Work to complete
Restate the whole listing exactly.

★ ★ ★ ★ ★

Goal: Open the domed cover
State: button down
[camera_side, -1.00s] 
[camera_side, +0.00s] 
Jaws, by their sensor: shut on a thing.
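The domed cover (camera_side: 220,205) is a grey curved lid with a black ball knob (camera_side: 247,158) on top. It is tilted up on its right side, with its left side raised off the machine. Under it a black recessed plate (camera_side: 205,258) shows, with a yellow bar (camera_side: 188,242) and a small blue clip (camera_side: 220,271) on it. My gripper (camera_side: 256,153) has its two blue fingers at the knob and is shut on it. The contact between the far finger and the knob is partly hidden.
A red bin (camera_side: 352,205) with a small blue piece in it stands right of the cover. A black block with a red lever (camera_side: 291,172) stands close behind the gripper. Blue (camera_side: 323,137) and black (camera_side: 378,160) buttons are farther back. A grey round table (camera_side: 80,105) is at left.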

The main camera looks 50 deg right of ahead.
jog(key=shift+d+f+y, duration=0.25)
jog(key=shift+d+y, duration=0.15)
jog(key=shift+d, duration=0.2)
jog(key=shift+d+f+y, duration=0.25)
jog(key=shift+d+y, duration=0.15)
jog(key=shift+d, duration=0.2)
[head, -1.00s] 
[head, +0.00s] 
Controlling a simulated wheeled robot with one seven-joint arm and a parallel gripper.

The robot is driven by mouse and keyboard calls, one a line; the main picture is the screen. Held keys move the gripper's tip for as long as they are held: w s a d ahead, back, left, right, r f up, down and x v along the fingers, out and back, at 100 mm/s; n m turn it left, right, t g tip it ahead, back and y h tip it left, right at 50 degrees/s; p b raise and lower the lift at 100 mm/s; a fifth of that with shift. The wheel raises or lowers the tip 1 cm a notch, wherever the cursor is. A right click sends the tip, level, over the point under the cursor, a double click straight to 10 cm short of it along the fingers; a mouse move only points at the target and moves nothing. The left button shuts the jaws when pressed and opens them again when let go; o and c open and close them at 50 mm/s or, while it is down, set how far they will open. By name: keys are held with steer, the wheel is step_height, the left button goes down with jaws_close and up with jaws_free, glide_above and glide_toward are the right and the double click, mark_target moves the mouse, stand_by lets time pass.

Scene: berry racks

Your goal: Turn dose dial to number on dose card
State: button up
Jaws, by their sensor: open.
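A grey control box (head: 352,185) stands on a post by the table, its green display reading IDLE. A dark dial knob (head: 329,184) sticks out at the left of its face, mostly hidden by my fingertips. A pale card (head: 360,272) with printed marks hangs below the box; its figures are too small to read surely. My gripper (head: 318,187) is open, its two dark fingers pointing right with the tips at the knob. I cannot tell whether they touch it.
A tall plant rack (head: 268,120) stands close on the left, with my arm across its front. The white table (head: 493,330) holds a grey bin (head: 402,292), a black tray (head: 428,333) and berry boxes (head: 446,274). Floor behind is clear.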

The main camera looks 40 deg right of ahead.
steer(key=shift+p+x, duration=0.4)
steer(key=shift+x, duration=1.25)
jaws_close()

★ ★ ★ ★ ★

Output below
Goal: Open the domed cover
State: button down
[camera_side, -1.00s] 
[camera_side, +0.00s] 
Jaws, by their sensor: shut on a thing.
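The domed cover (camera_side: 220,205) is a grey curved lid with a black ball knob (camera_side: 247,158) on top. It is tilted up on its right side, with its left side raised off the machine. Under it a black recessed plate (camera_side: 205,258) shows, with a yellow bar (camera_side: 188,242) and a small blue clip (camera_side: 220,271) on it. My gripper (camera_side: 256,153) has its two blue fingers at the knob and is shut on it. The contact between the far finger and the knob is partly hidden.
A red bin (camera_side: 352,205) with a small blue piece in it stands right of the cover. A black block with a red lever (camera_side: 291,172) stands close behind the gripper. Blue (camera_side: 323,137) and black (camera_side: 378,160) buttons are farther back. A grey round table (camera_side: 80,105) is at left.

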The main camera looks 50 deg right of ahead.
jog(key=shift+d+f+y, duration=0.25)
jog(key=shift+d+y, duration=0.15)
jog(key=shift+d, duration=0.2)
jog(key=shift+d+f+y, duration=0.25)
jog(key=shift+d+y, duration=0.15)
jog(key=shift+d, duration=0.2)
[head, -1.00s] 
[head, +0.00s] 
Controlling a simulated wheeled robot with one seven-joint arm and a parallel gripper.

The robot is driven by mouse and keyboard calls, one a line; the main picture is the screen. Held keys move the gripper's tip for as long as they are held: w s a d ahead, back, left, right, r f up, down and x v along the fingers, out and back, at 100 mm/s; n m turn it left, right, t g tip it ahead, back and y h tip it left, right at 50 degrees/s; p b raise and lower the lift at 100 mm/s; a fifth of that with shift. The wheel raises or lowers the tip 1 cm a notch, wherever the cursor is. A right click sends the tip, level, over the point under the cursor, a double click straight to 10 cm short of it along the fingers; a mouse move only points at the target and moves nothing. The left button shuts the jaws when pressed and opens them again when let go; o and c open and close them at 50 mm/s or, while it is down, set how far they will open. By name: keys are held with steer, the wheel is step_height, the left button goes down with jaws_close and up with jaws_free, glide_above and glide_toward are the right and the double click, mark_target moves the mouse, stand_by lets time pass.

Scene: berry racks

Your goal: Turn dose dial to number on dose card
State: button up
Jaws, by their sensor: open.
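A grey control box (head: 352,185) stands on a post by the table, its green display reading IDLE. A dark dial knob (head: 329,184) sticks out at the left of its face, mostly hidden by my fingertips. A pale card (head: 360,272) with printed marks hangs below the box; its figures are too small to read surely. My gripper (head: 318,187) is open, its two dark fingers pointing right with the tips at the knob. I cannot tell whether they touch it.
A tall plant rack (head: 268,120) stands close on the left, with my arm across its front. The white table (head: 493,330) holds a grey bin (head: 402,292), a black tray (head: 428,333) and berry boxes (head: 446,274). Floor behind is clear.

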The main camera looks 40 deg right of ahead.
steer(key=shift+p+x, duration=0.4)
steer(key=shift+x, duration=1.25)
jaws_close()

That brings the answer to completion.